TASK TO CARRY OUT | Pick out each line with the word "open" from the material that follows.
=-=-=-=-=
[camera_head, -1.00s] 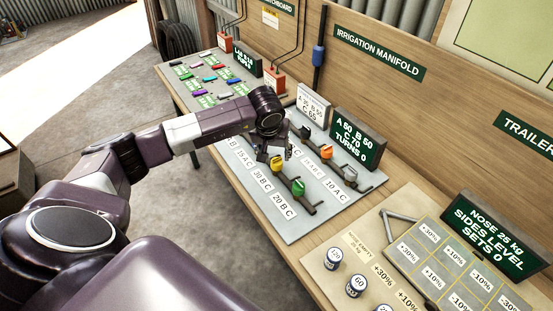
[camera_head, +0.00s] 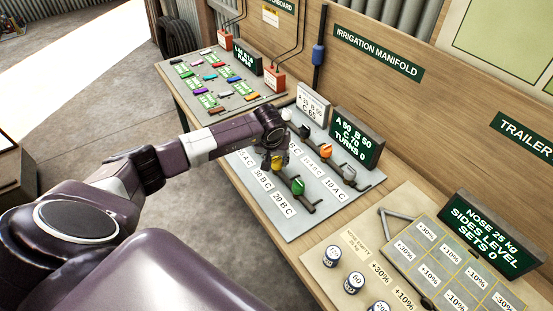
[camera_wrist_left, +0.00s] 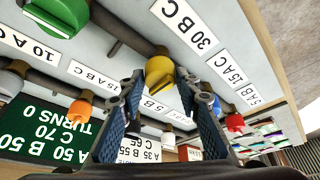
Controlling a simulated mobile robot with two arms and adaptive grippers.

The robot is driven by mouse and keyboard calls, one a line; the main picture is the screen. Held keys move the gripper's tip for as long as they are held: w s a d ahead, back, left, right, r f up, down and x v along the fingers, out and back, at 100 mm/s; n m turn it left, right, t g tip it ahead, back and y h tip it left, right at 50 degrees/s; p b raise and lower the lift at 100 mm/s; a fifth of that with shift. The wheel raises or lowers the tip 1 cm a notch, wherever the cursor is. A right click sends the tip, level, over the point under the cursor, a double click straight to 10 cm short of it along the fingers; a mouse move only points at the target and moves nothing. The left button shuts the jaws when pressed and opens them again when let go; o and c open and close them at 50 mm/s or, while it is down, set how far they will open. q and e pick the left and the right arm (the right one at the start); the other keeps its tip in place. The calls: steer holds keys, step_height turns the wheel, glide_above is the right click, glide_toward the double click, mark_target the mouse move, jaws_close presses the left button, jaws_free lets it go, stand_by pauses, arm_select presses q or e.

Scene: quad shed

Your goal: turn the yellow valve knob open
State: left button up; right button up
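The yellow valve knob (camera_head: 277,163) sits on a dark pipe of the grey manifold board (camera_head: 330,200), partly covered by my left gripper (camera_head: 273,155) in the head view. In the left wrist view the yellow knob (camera_wrist_left: 160,74) shows at the tips of my left gripper (camera_wrist_left: 160,80). The two fingers are apart, one on each side of the knob, with a gap visible between them. I cannot tell whether either finger touches it. A label reading 30 B C (camera_wrist_left: 188,25) lies near the knob. My right gripper is not in view.
Near the yellow knob are a green knob (camera_head: 297,187), an orange knob (camera_head: 325,151) and a grey knob (camera_head: 349,171). A dark display (camera_head: 357,138) reads A 50, B 50, C 70, TURNS 0. The trailer board (camera_head: 330,258) with cans lies to the right.

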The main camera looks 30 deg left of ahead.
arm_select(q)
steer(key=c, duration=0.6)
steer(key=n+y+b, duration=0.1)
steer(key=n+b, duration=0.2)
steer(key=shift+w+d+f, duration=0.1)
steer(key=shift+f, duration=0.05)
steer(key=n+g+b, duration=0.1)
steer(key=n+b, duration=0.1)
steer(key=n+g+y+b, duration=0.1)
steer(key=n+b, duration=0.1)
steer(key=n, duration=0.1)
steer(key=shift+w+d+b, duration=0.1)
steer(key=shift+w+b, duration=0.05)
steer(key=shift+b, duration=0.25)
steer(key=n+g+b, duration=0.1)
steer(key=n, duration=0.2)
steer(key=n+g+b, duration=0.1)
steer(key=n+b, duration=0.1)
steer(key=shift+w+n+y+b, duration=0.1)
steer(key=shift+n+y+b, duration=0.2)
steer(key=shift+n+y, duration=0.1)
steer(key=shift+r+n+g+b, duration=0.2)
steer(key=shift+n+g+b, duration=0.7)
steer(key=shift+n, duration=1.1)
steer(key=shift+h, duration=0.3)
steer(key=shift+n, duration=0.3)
=-=-=-=-=
WORKED ANSWER |
The robot is driven by mouse and keyboard calls, one a line; the main picture is the screen. Held keys move the gripper's tip for as long as they are held: w s a d ahead, back, left, right, r f up, down and x v along the fingers, out and back, at 100 mm/s; n m turn it left, right, t g tip it ahead, back and y h tip it left, right at 50 degrees/s; p b raise and lower the lift at 100 mm/s; a fifth of that with shift. The wheel raises or lowers the tip 1 cm a notch, wherever the cursor is. A right click sends the tip, level, over the point under the cursor, a double click straight to 10 cm short of it along the fingers; a mouse move only points at the target and moves nothing. The left button shuts the jaws when pressed and opens them again when let go; o and c open and close them at 50 mm/s or, while it is down, set how far they will open. q and e pick the left and the right arm (the right one at the start); the other keeps its tip in place. The calls: steer holds keys, step_height turns the wheel, glide_above is the right click, glide_toward the double click, mark_target the mouse move, jaws_close presses the left button, jaws_free lets it go, stand_by pauses, arm_select presses q or e.
Your goal: turn the yellow valve knob open

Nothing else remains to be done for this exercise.